Roberta and Lorraine after medal ceremony at March Field, California, 9 January 1945.

He is buried in Epinal National Cemetery in France. He entered the service from California, was married and completed basic training at Gardener Field. After graduation from Advanced Flying School, Class 43-E, Yuma, Arizona, May 20th 1943, he was sent to England in October and assigned to the 354th Fighter Group. He flew bomber escort missions out of Boxted over Germany until April 1944. On April 5, 1944 he was flying a strafing mission over a German airfield in France where his plane was hit by enemy fire and crashed.

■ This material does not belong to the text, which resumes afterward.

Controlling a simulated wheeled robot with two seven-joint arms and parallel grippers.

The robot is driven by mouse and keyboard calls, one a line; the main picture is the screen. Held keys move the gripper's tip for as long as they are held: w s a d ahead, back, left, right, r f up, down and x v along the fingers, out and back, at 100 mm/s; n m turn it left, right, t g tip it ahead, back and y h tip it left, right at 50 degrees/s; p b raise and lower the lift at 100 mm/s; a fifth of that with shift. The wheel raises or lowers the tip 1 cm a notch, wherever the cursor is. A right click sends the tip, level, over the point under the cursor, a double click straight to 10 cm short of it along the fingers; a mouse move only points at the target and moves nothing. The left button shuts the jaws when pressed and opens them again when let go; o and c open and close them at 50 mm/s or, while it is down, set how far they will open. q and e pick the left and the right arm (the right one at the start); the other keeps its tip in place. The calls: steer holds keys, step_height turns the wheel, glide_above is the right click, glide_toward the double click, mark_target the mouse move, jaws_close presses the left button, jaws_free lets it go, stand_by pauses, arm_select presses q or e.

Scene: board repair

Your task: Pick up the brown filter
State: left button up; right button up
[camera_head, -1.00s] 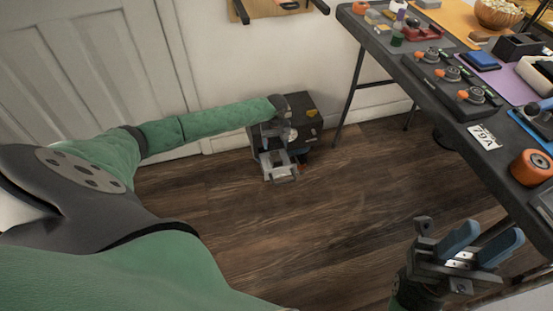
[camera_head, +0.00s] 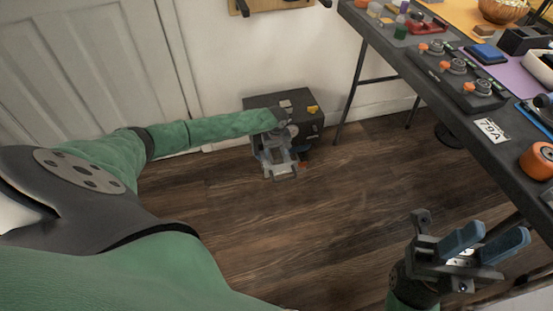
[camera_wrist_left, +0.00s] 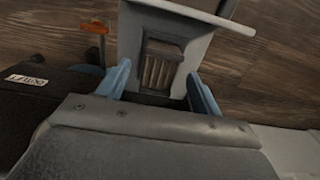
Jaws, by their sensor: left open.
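A brown ribbed block, which looks like the brown filter (camera_wrist_left: 160,70), sits in a pale grey holder (camera_wrist_left: 199,28) in the left wrist view. My left gripper (camera_wrist_left: 160,88) is open, with one blue finger on each side of the block. I cannot tell whether the fingers touch it. In the head view my left gripper (camera_head: 273,146) is low in front of a black box, and the filter cannot be made out there. My right gripper (camera_head: 484,241) is open and empty at the lower right, away from the filter.
The black box (camera_head: 314,121) stands on the floor by the wall; its dark side (camera_wrist_left: 45,105) shows at left in the wrist view. An orange-topped part (camera_wrist_left: 96,27) is near the holder. A cluttered table (camera_head: 440,103) stands right. The wooden floor (camera_head: 330,215) is clear.

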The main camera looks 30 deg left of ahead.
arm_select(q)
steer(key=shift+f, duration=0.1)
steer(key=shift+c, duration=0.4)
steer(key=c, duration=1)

Capt. Clayton Kelly Gross, USAAF Retired

Ed came to my flight while we were in Portland, Oregon training in P-39 fighters. As was the Army Air Corps policy, he arrived with two other new pilots in alphabetical order - Radojits, Rhing and Ryan. They were the three best pilots I found in any replacement group in the course of the war. Unfortunately none survived the war.

Ed was in my flight and he was off my right wing the day he went down while strafing a German airfield.

Maj. Chuck Hawley, USAF Retired

I met Ed when we were flying out of the south of England, and living in Quonset huts, he was in the same hut. I hadn't been with the 354th but a month or so and hadn't had time to get to know any of the fellows very well before he was shot down.

I remember seeing him get shot down. It was a strafing run over an airfield in Belgium. We caught the Germans with their planes out on the tarmacs and raced across the field only once. The Germans had "flak towers” around the perimeter of the field where their gunners were positioned at the same height as our strafing run. I saw an open hanger with a Heinkel bomber in it and went after that one. Off to my left I saw a sheet of flame running the length of the runway, and knew that it was one of our planes that had caused it.

When we got back to our base and they took account of who was lost, I learned that the plane was Ed's. He was hit by one of the flak tower gunners.